Owner Catia Graca is passionate about the variety of ingredients the Algarve has to offer. When she's not in the kitchen, she's likely walking along trails in the surrounding countryside, where many of her ingredients are sourced.
"Growing up, there's not much to do here – aside from learning to gather mushrooms or snails," she explains.
At sophisticated steakhouse Bovino (quintadolago.com/en/restaurants/bovino-steakhouse; sharing platter for four €65/£56.40 per person) in Faro, the sharing platter is recommended; it's the best way to sample the various cuts of rump, fillet, prime reserve and USDA New York strip. Make sure you prepare your stomach – you won't want to leave any of the melt-in-your-mouth meat behind.
A bustling town, Faro offers an impressive range of restaurants amidst its winding lanes, opulent churches, sleepy marina and historic town centre.
A Venda is excellent for inventive cuisine, with an ever-changing menu depending on what's available and who's doing the cooking. When I visited, the roasted mackerel in tomatoes and onions was sublime, with the fish-egg salad providing a zesty accompaniment.

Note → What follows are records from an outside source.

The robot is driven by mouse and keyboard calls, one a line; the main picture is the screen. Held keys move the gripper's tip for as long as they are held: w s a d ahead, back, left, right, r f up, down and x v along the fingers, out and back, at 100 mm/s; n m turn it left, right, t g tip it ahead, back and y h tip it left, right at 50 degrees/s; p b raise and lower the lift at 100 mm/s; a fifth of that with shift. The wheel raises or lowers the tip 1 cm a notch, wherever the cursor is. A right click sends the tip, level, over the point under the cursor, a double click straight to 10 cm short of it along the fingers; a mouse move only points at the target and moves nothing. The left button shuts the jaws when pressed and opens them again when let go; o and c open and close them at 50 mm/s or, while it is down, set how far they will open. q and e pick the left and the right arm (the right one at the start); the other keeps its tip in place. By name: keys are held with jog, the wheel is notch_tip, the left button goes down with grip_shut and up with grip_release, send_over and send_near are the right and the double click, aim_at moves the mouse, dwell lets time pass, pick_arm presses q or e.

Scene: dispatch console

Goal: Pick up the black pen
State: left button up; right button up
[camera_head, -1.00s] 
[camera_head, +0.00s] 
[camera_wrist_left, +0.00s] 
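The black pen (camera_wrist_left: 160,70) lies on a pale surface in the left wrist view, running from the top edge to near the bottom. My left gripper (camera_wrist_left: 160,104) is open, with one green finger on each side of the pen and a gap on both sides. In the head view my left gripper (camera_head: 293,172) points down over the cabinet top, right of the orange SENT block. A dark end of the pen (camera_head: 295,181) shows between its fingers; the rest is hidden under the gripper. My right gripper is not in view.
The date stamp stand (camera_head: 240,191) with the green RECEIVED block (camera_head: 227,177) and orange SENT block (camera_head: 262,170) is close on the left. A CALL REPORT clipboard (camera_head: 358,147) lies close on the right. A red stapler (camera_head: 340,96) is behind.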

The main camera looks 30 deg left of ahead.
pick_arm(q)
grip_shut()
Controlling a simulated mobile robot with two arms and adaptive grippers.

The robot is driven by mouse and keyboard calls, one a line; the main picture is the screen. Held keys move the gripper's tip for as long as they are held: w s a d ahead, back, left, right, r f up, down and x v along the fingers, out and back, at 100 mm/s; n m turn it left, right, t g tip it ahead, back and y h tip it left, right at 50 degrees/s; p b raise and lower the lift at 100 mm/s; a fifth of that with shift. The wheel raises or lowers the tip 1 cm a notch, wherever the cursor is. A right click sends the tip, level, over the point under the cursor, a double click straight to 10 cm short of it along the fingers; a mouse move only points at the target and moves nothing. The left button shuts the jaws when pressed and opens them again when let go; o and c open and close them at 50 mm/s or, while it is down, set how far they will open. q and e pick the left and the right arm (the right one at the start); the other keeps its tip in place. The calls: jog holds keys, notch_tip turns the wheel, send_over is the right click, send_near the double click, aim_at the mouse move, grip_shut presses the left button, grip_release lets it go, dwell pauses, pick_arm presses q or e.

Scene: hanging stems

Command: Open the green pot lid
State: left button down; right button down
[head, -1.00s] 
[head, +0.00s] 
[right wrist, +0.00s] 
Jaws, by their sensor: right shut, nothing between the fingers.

Algarve wines are rare outside the area – producers are too small to export much – so it was a real pleasure to sample Portal da Vinha, a lively white from the Alentejo region.
Or, if you fancy reclining in the sunshine, you could do worse than Cidade Velha (restaurantecidadevelhafaro.negocio.site; mains from €11/£9.56) in the old town. Try fresh tuna belly marinated in garlic, pot-boiled clams pared with xarem (similar to a wet preparation of couscous, made of cornflour, garlic, herbs and water), it's a great place to dine and take in the surroundings: massive stork nests sit atop historic buildings and orange trees line the roads, heavenly fragrant from late February until mid-March.
From crusty Pao de Cabeca loaves to creamy ricotta-style goat's cheese, Faro's local market is a foodie's delight.
Join retired gents bantering about football at Snack Bar da Xica for a breakfast of bifana sandwich (€2.25/£1.95). The pork, marinated in garlic and wine, will line your stomach – particularly useful given that you won't be judged here for starting your day with a glass of red.
Where to stay
Four Seasons Fairways, with its self-catering accommodation, is particularly handy for the gastronomic tourist: it's close to restaurants and local markets, but comes with a fully equipped kitchen for you to release that inner chef. You can even request barbecue meats or order groceries from the supermarket to your door – ready for your arrival.
The resort's fine dining restaurant, Amara (amararestaurant.pt; four-course chef's tasting menu €39/£33.89), is a must-visit, whether you stay here or not. Prices are reasonable and dishes exquisite.
The wine workshops are also not to be missed. Hosted by passionate sommelier Miguel Reis, whose grandfather owned a small vineyard, it's the perfect way to discover rare Algarve wines. Workshops cost €25/£21.85 per person.